## WHAT TO DO:
Read the lines below. Copy out any that hold the string "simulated".

## DATA TO PROCESS:
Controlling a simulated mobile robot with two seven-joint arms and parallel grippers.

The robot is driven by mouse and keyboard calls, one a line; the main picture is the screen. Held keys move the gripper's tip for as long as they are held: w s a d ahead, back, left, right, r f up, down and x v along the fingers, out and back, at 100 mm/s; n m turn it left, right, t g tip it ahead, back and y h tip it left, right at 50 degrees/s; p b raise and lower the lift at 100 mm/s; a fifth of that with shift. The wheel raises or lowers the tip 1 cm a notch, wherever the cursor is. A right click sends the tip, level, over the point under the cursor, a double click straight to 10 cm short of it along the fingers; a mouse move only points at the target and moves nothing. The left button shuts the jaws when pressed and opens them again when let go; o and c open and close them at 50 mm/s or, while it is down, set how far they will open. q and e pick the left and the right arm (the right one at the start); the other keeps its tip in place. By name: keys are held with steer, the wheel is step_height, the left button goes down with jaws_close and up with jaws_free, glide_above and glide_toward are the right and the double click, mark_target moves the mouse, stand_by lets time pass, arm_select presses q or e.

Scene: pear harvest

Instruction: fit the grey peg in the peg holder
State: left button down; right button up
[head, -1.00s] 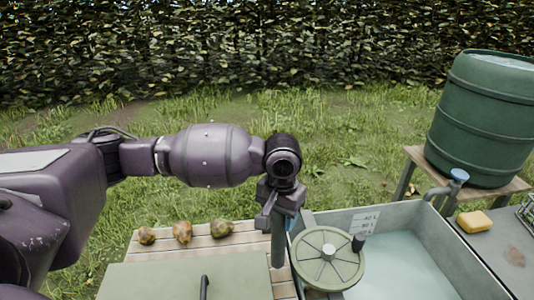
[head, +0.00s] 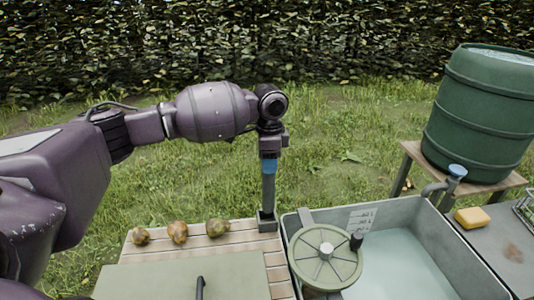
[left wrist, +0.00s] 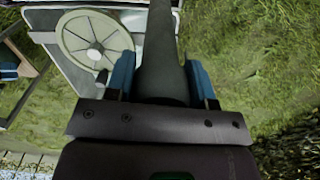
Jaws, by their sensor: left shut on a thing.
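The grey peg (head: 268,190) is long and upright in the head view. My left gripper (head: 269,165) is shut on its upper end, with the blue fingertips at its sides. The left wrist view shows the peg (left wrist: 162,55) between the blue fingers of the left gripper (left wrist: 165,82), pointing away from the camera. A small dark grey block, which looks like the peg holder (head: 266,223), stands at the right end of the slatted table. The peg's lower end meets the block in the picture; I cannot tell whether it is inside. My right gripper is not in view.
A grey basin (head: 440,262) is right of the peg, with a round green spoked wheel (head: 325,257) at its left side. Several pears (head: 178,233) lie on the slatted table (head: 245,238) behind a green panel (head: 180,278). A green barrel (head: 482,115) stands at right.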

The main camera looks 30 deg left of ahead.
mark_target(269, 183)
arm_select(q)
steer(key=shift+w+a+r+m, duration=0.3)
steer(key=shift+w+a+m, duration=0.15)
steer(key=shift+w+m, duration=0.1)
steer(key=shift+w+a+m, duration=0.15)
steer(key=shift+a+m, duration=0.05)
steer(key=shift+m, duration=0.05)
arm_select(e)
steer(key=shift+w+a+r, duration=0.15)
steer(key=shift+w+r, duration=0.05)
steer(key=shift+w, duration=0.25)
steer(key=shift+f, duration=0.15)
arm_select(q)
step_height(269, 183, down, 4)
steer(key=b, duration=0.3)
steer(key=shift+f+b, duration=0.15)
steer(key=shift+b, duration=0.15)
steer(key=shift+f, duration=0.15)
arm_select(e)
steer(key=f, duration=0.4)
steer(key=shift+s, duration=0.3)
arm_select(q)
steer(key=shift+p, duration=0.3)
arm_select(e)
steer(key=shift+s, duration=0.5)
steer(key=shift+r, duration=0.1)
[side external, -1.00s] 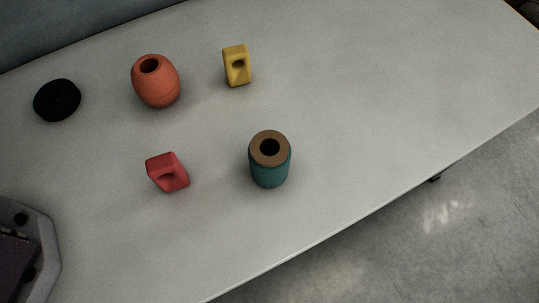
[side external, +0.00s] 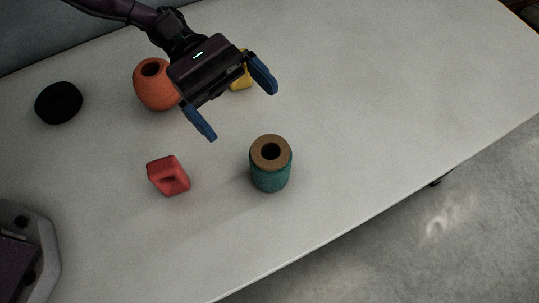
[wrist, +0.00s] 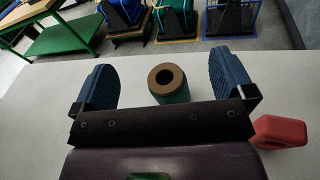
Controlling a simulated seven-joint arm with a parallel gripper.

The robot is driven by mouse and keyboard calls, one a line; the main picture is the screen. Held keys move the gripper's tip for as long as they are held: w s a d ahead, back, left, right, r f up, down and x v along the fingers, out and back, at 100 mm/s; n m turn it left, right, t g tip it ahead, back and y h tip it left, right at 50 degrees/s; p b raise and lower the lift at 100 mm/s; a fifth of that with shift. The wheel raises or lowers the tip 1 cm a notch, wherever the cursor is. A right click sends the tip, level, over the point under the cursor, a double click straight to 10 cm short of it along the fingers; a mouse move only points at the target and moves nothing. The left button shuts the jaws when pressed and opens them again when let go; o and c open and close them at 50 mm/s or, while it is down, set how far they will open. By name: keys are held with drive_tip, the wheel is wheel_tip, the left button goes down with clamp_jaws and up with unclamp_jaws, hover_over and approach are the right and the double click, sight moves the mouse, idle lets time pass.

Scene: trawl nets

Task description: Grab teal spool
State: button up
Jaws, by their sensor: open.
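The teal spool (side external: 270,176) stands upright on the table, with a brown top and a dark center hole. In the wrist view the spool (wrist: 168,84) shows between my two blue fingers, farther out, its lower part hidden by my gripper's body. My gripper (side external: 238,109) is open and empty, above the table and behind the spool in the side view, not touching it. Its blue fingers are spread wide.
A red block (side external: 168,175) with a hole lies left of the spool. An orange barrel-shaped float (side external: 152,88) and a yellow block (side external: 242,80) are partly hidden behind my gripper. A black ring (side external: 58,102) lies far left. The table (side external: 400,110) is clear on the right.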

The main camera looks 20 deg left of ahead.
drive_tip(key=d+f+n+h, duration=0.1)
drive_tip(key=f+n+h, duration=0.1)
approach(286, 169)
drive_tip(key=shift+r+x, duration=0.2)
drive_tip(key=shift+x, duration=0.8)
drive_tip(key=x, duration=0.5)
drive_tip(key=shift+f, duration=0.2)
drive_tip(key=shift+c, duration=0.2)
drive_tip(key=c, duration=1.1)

## CORRECT RESULT:
Controlling a simulated mobile robot with two seven-joint arms and parallel grippers.
Controlling a simulated seven-joint arm with a parallel gripper.

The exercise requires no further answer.